The rate at which the ice shelf is melting has increased significantly, because more warm water is circulating in the cavity beneath it…The inner cavity didn’t exist at all before, so this is the most likely explanation for why a subtle change in temperature can have a huge effect.

Pay attention to the second part of Jenkins’ statement. Those who are skeptical of the scientific consensus on climate change often make use of the uncertainty inherent in climate models. If we can’t be sure of the weather a few days hence, how can we be sure of changes in the climates over decades or even longer? And who’s to say the uncertainty might flow the other way, that climate change might turn out to be much smaller than many of us thought.

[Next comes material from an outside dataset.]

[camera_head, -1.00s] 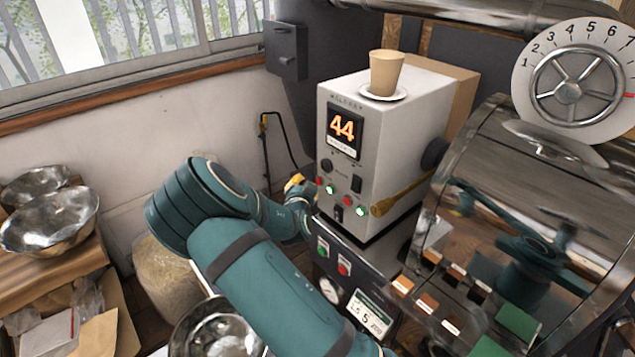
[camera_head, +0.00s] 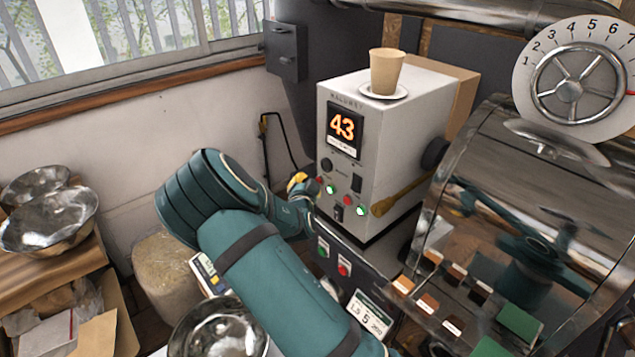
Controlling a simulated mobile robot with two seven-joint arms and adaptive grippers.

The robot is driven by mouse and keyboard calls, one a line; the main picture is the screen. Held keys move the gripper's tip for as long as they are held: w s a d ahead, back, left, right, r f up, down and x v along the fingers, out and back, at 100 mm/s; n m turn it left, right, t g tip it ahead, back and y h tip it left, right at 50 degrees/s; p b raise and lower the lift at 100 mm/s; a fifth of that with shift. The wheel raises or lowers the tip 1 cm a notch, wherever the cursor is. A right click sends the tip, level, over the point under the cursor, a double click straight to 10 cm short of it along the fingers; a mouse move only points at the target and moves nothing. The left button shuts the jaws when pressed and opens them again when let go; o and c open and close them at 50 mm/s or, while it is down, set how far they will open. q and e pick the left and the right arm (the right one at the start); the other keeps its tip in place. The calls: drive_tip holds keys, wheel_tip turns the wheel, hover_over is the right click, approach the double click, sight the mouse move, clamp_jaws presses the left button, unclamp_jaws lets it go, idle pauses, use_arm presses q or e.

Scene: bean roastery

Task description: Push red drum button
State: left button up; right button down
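A red button (camera_head: 343,269) sits on the dark lower panel (camera_head: 356,258) beside a green button (camera_head: 322,248). Their labels are too small to read. The grey control box (camera_head: 387,138) above shows 43 and has smaller red and green lights. My right arm crosses the front of the view and bends back toward the box. My right gripper (camera_head: 299,184), with a yellow part showing, is at the box's left side, above and left of the red button and apart from it. Its fingers are mostly hidden, so its opening cannot be told. My left gripper is not in view.
A paper cup (camera_head: 386,72) on a saucer (camera_head: 383,92) stands on the box. The glossy roaster drum (camera_head: 500,200) and a wooden handle (camera_head: 400,193) are to the right. Metal bowls (camera_head: 50,222) lie at left, another bowl (camera_head: 218,335) at the bottom.

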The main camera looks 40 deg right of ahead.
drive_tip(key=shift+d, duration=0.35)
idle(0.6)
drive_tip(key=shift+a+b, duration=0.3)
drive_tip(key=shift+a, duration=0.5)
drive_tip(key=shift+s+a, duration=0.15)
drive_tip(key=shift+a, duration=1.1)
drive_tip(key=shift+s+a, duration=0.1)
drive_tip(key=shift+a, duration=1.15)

(Photos from TIME: Greenland Odyssey)

It might—and let’s hope it does. But it seems more likely that uncertainty will flow the other way, that relatively small changes in the Earth’s temperature may have a large effect on the climate system, and the planet we live in. (If you really want to get scared, look at the possibility of positive feedback cycles in Arctic warming.) In his Rolling Stone essay last week—not all of which I agreed with—Al Gore summed up the state of climate science:

Scientists used to caution that we were increasing the probability of such extreme events by “loading the dice” — pumping more carbon into the atmosphere. Now the scientists go much further, warning that we are “painting more dots on the dice.”  We are not only more likely to roll 12s; we are now rolling 13s and 14s. In other words, the biggest storms are not only becoming more frequent, they are getting bigger, stronger and more destructive.

Thanks to humans, polar melting may be ready to go to 11—even faster than we expected.